Salah satu wujud ketakwaan sesudah bulan Ramadhan adalah menghidupkan malam Idul Fitri dengan gema takbir dan ibadah lainnya. Rasulullah SAW bersabda:
مَنْ قَامَ لَيْلَتَىِ الْعِيدَيْنِ لِلهِ مُحْتَسِبًا لَمْ يَمُتْ قَلْبُهُ يَوْمَ تَمُوتُ الْقُلُوبُ. (رواه الشافعي وابن ماجه)
Artinya, “Siapa saja yang qiyamul lail pada dua malam Id (Idul Fitri dan Idul Adha) karena Allah demi mengharap ridha-Nya, maka hatinya tidak akan mati pada hari di mana hati manusia menjadi mati,” (HR As-Syafi’i dan Ibn Majah).
Syaikh Muhyiddin Abu Zakariyya Yahya bin Syaraf an-Nawawiy ad-Dimasyqiy asy-Syafi’i (w. 676 H) atau yang lebih masyhur dengan sebutan Imam Nawawiy, dalam kitab al-Adzkarnya menuturkan:
اعلم أنه يُستحبّ إحياء ليلتي العيدين بذكر اللّه تعالى والصلاة وغيرهما من الطاعات للحديث الوارد في ذلك: “مَنْ أَحْيا لَيْلَتي العِيدِ لَمْ يَمُتْ قَلْبُهُ يَوْمَ تَمُوتُ القُلُوبُ” ورُوي “مَنْ قَامَ لَيْلَتي العِيدَيْنِ لِلَّهِ مُحْتَسِباً لَمْ يَمُتْ قَلْبُهُ حينَ تَمُوتُ القُلُوبُ” هكذا جاء في رواية الشافعي وابن ماجه ، وهو حديث ضعيف رويناه من رواية أبي أمامة مرفوعاً وموقوفاً، وكلاهما ضعيف، لكن أحاديث الفضائل يُتسامح فيها كما قدّمناه في أوّل الكتاب.

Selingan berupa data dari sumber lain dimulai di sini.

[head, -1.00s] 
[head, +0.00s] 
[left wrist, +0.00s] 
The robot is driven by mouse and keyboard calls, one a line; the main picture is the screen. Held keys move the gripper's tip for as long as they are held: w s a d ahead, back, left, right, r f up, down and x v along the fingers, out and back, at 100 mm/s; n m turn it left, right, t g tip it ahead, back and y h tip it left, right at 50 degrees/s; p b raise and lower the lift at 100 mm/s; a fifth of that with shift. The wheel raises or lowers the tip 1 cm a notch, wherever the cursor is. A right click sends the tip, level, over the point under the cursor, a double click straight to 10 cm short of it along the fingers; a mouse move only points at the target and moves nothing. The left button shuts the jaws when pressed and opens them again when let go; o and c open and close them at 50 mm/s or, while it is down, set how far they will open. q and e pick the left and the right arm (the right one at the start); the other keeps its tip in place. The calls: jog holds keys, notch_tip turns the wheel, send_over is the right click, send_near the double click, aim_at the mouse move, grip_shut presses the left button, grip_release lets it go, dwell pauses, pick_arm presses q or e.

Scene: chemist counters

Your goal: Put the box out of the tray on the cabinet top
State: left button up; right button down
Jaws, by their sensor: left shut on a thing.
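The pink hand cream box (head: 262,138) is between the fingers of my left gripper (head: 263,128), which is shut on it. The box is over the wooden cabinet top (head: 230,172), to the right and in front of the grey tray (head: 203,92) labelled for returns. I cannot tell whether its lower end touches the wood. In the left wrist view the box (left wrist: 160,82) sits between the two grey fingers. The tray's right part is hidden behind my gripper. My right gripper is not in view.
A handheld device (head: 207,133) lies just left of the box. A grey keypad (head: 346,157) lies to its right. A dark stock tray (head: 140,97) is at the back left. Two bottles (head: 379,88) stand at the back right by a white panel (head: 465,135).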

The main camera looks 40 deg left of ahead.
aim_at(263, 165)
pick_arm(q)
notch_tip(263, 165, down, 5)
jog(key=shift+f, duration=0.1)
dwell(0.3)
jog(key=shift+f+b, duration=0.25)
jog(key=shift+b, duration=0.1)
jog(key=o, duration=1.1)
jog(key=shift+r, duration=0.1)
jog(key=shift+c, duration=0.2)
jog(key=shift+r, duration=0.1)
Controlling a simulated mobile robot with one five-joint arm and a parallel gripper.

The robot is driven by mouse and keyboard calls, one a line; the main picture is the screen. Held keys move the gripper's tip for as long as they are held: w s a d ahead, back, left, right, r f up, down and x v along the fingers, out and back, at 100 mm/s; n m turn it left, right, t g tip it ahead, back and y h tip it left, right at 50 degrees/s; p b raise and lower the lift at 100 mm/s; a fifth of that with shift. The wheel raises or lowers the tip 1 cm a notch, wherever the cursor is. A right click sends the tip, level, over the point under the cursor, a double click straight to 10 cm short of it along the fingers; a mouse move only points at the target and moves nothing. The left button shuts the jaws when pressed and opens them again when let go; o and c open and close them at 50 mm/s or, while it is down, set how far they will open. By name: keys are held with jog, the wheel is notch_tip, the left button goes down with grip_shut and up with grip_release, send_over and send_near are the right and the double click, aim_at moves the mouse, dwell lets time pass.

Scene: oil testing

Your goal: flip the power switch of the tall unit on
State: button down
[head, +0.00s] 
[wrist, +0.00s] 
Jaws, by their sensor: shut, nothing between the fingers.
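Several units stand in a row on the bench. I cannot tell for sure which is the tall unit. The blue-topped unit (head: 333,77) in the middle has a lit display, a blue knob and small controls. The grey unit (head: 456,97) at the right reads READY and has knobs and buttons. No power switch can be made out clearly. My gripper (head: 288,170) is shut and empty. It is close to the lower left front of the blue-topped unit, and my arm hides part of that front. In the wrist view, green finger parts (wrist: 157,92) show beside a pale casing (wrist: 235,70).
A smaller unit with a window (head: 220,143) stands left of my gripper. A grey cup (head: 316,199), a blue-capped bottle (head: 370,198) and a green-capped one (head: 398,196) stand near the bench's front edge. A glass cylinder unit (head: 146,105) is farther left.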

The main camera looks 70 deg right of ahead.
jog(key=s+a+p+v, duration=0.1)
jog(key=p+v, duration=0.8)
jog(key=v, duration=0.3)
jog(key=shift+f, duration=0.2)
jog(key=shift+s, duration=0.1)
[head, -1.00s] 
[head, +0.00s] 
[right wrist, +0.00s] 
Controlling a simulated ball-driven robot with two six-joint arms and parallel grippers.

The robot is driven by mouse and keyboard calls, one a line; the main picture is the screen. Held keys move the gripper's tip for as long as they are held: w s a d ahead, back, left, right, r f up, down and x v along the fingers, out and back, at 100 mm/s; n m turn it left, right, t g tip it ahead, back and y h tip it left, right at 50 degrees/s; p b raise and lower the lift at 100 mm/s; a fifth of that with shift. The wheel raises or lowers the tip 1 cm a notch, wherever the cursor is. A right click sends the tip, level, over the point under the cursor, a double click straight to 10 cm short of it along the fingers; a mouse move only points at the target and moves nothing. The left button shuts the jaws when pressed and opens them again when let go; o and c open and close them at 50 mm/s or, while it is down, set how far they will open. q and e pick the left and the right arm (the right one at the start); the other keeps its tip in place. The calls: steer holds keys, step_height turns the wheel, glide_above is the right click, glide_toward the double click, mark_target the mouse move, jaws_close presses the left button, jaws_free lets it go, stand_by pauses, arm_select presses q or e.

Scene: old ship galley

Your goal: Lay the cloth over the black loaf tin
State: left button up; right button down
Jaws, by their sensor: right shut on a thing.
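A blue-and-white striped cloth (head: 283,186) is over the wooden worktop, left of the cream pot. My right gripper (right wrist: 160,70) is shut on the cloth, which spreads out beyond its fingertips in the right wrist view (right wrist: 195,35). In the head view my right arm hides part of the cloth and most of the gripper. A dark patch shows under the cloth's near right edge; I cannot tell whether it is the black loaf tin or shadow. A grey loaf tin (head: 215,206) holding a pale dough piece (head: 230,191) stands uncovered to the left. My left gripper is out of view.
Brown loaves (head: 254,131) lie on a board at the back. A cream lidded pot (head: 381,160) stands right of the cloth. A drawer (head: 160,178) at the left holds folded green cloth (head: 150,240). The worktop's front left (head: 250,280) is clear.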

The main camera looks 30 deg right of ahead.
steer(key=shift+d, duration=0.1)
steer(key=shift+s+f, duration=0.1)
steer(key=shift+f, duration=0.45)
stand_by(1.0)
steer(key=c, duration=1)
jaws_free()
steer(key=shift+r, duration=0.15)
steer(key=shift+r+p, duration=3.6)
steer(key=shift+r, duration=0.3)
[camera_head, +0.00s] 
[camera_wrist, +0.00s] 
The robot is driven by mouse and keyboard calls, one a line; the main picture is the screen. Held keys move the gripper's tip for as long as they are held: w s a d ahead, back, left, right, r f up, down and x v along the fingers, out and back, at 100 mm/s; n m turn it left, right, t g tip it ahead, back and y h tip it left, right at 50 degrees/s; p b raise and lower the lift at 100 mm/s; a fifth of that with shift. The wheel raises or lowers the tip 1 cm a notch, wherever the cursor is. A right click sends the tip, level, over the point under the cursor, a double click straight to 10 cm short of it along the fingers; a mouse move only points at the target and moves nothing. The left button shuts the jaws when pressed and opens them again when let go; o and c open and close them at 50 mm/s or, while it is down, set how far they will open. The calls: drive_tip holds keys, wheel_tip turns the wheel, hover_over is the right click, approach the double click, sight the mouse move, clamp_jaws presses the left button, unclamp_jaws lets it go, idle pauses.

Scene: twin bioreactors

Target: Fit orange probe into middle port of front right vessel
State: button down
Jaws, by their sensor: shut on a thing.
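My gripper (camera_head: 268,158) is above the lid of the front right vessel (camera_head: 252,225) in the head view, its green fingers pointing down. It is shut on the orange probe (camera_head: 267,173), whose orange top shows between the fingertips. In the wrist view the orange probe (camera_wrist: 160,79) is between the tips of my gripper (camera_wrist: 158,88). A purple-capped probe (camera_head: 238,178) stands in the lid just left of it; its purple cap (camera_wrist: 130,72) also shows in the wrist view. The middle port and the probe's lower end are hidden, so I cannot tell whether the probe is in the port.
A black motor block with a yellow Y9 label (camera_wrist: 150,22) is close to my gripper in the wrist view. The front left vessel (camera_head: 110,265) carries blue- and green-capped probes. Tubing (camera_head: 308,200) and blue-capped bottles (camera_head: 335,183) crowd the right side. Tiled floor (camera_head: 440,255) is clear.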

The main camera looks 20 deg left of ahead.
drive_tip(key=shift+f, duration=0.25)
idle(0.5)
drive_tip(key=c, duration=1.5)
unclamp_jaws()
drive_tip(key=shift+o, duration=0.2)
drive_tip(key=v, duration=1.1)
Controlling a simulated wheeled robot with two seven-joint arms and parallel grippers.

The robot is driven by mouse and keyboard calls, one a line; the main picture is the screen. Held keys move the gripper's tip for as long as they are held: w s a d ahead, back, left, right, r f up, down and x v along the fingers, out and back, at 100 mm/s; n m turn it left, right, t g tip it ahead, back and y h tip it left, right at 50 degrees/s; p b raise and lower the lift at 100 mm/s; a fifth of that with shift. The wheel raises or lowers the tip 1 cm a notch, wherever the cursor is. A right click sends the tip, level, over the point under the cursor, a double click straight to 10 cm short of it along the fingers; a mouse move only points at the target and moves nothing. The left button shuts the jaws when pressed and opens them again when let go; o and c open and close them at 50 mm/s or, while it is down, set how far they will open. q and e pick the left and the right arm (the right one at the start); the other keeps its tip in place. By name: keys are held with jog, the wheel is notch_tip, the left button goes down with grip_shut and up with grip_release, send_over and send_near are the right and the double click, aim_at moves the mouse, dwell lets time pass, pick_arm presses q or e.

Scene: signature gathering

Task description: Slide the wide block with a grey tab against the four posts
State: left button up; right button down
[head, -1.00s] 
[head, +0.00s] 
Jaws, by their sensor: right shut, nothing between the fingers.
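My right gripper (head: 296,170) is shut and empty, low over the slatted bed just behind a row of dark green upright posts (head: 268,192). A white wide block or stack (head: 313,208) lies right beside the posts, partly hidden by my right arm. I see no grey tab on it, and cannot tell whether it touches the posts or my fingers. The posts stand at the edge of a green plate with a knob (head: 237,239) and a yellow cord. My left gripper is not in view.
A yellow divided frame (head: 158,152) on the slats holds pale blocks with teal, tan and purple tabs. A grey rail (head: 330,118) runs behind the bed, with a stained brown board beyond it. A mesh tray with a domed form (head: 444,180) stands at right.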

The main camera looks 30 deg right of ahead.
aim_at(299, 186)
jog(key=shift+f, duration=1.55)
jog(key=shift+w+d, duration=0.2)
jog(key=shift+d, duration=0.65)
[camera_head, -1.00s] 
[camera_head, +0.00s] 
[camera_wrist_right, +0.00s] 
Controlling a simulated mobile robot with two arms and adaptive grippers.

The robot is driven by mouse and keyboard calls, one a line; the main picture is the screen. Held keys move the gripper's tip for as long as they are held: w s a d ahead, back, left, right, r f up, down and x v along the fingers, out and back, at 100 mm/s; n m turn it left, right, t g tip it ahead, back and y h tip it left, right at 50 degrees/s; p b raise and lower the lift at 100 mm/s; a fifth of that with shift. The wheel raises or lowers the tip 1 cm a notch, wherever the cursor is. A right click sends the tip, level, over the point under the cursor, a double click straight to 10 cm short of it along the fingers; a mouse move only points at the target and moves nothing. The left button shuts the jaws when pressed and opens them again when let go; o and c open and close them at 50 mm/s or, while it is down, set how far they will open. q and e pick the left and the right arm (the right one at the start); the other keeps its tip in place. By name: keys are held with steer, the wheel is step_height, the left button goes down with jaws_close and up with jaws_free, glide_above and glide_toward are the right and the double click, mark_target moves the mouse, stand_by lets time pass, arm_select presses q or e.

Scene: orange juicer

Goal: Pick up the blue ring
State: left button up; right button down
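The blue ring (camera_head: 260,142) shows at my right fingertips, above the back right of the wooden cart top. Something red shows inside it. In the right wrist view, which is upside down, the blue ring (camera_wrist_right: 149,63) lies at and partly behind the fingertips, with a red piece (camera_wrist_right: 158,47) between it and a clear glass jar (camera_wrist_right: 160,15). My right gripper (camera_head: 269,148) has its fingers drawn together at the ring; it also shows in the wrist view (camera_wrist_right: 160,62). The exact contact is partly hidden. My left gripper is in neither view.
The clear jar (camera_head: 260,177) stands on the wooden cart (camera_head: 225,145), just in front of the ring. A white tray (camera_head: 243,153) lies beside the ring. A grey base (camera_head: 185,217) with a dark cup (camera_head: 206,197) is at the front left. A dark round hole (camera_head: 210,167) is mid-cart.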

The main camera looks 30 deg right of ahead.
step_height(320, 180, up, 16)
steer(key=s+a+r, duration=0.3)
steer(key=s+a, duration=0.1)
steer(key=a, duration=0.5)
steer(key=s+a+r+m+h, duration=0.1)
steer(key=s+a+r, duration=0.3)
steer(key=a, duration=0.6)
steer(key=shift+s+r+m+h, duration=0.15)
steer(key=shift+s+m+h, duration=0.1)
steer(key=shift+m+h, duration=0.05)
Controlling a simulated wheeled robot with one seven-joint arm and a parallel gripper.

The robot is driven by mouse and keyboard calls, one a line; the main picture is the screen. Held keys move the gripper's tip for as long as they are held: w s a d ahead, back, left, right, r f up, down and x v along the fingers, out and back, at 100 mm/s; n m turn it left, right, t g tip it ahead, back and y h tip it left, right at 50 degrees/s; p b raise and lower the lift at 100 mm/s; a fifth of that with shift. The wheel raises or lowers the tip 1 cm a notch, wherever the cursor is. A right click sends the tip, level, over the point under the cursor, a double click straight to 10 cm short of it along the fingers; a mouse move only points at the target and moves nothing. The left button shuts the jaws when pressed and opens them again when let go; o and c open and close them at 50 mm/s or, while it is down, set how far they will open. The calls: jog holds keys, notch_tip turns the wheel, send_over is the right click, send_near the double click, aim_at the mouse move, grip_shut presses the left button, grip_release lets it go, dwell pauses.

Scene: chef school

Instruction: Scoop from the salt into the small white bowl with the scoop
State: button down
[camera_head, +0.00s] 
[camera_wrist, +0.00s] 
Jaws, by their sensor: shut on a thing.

“Ketahuilah bahwa disunahkan (dianjurkan) menghidupkan malam kedua hari raya dengan dzikir kepada Allah ﷻ, shalawat dan yang lainnya seperti perbuatan-perbuatan keta’atan, berdasarkan hadits yang warid yang menjelaskan hal tersebut: “Barangsiapa menghidupkan malam hari raya, hatinya tidak akan pernah mati pada hari kematian hati” dan diriwayatkan “Barangsiapa yang menegakkan malam-malam hari-raya (Idul Fitri dan Idul Adha) karena Allah ﷻ dengan penuh keikhlasan, maka hatinya tidak akan mati pada hari di mana hati manusia menjadi mati”. Demikianlah penjelasan hadits yang ada dalam riwayat Imam asy-Syafi’i dan Imam Ibnu Majah. Status hadis ini adalah Dhaif (lemah), kami meriwayatkannya dari riwayat Abi Umamah secara marfu’ juga mauquf. Sedangkan perkataan keduanya adalah lemah, tetapi hadits-hadits fadhailul a’mal (keutamaan ibadah) masih ditolerir sebagaimana telah kami jelaskan sebelumnya diawal kitab ini.”
Sementara dalam kitab Raudhan at-Thalibin wa Umdatu al-Muftiyin sacara tegas Imam Nawawiy mengatakan:
والحديث الوارد فيه ضعيف لكن أحاديث الفضائل يتسامح فيها عند أهل العلم من المحدثين وغيرهم.
“Hadits yang menjelaskan hal ini tergolong hadits Dhoif, tetapi mengamalkannya dalam masalah keutamaan ibadah (fadholilul a’mal) ditolerir menurut ahli ilmu dari kalangan ulama hadits dan lainnya.